**DATA**:
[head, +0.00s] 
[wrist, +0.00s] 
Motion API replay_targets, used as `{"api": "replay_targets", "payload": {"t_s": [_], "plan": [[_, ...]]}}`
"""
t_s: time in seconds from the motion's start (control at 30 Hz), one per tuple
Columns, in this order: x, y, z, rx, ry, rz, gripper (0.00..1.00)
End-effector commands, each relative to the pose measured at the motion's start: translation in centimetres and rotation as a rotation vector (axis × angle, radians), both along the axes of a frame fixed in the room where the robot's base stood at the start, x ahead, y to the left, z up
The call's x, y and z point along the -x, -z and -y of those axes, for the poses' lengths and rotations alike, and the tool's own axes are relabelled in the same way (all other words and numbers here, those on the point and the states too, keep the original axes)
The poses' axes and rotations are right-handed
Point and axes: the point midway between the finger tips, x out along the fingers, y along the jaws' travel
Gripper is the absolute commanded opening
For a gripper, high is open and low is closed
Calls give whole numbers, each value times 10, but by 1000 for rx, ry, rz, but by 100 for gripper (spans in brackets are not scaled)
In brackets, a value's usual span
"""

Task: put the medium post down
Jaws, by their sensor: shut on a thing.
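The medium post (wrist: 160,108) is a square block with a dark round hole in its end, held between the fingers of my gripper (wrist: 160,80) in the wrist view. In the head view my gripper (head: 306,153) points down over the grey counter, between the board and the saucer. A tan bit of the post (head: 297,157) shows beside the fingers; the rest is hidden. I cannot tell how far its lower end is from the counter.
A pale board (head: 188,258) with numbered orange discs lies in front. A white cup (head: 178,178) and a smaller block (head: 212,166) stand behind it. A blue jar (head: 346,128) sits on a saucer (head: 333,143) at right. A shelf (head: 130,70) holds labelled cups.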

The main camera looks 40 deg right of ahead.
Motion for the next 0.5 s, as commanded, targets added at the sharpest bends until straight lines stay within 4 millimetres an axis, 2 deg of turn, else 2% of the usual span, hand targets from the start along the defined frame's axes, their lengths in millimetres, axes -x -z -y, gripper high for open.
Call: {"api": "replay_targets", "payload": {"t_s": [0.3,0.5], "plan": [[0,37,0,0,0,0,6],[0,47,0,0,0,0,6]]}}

**STATED TASK**: Wherever "poses" shows up in a line, copy that line.

**THE REPLY**:
The call's x, y and z point along the -x, -z and -y of those axes, for the poses' lengths and rotations alike, and the tool's own axes are relabelled in the same way (all other words and numbers here, those on the point and the states too, keep the original axes)
The poses' axes and rotations are right-handed

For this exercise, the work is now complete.